Challenge: What's needed is an exact copy of the lines from the one that contains "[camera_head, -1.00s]" to the end of the data below, leaving the pictures out.

Given data:
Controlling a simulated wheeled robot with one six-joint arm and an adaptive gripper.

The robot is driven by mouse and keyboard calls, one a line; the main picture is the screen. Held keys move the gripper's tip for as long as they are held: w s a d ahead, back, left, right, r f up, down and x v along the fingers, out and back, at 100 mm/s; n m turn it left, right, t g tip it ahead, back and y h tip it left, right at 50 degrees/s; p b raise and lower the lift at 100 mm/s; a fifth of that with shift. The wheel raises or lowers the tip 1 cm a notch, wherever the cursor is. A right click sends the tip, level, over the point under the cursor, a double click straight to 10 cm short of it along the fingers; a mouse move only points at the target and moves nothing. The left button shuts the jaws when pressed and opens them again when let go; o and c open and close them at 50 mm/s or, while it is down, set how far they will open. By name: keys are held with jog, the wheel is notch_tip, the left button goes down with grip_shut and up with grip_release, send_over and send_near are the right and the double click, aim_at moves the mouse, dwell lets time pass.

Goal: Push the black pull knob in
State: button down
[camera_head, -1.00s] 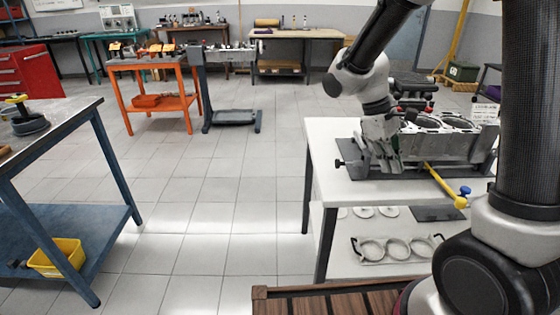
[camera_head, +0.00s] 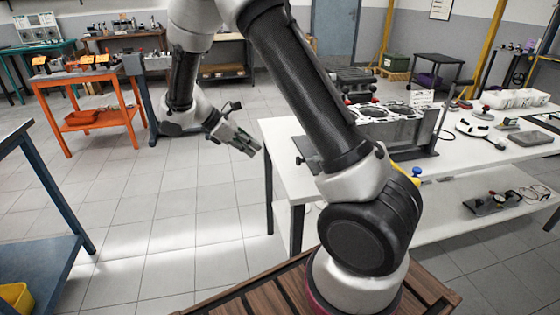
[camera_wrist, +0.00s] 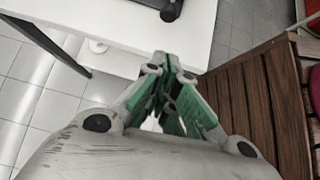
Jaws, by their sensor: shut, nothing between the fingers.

Expected output:
[camera_head, -1.00s] 
[camera_head, +0.00s] 
[camera_wrist, +0.00s] 
Jaws, by their sensor: shut, nothing between the fingers.

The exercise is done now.